## What the exercise asks
Find the line containing "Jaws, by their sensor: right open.". Return it and every line after it, unchanged, up to and including the last line.

## Source excerpt
>> Begin

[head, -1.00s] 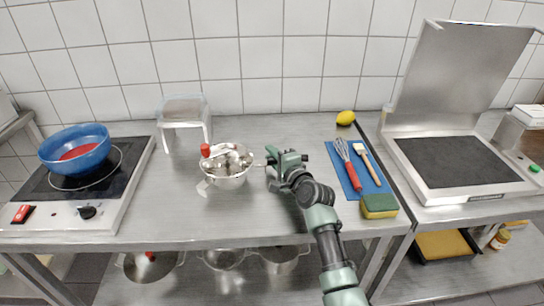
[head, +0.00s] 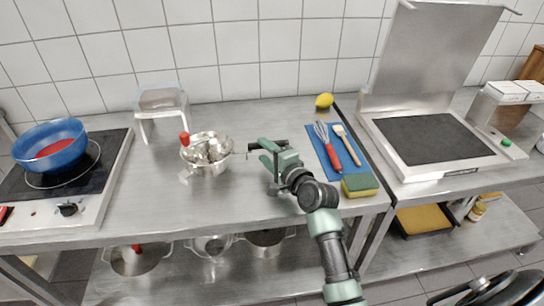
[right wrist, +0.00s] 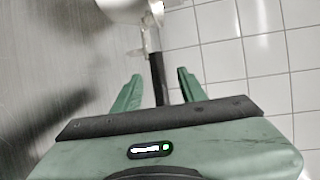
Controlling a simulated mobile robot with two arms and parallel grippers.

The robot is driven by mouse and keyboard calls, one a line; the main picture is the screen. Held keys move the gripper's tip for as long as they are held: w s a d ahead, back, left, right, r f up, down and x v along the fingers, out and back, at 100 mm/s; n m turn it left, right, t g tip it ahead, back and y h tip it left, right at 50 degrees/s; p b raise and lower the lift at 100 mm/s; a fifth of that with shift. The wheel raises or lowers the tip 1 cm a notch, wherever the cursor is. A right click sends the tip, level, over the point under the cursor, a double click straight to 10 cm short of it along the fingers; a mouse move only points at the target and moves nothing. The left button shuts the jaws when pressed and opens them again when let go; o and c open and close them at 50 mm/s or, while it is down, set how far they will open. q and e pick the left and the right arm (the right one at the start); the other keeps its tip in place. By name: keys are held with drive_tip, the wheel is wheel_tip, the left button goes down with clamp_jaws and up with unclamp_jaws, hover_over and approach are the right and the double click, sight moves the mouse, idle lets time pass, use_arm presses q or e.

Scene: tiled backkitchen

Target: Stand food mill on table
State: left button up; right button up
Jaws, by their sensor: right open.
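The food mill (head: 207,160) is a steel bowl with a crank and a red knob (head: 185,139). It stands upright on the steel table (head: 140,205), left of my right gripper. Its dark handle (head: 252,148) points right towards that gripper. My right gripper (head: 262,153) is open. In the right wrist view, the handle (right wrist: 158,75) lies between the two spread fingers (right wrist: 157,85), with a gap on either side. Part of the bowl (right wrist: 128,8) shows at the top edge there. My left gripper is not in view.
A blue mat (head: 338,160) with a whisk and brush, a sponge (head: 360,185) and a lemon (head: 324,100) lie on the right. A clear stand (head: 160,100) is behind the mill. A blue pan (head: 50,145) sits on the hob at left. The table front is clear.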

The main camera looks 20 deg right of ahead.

>> End

## Answer for this exercise
Jaws, by their sensor: right open.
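The food mill (head: 207,160) is a steel bowl with a crank and a red knob (head: 185,139). It stands upright on the steel table (head: 140,205), left of my right gripper. Its dark handle (head: 252,148) points right towards that gripper. My right gripper (head: 262,153) is open. In the right wrist view, the handle (right wrist: 158,75) lies between the two spread fingers (right wrist: 157,85), with a gap on either side. Part of the bowl (right wrist: 128,8) shows at the top edge there. My left gripper is not in view.
A blue mat (head: 338,160) with a whisk and brush, a sponge (head: 360,185) and a lemon (head: 324,100) lie on the right. A clear stand (head: 160,100) is behind the mill. A blue pan (head: 50,145) sits on the hob at left. The table front is clear.

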The main camera looks 20 deg right of ahead.

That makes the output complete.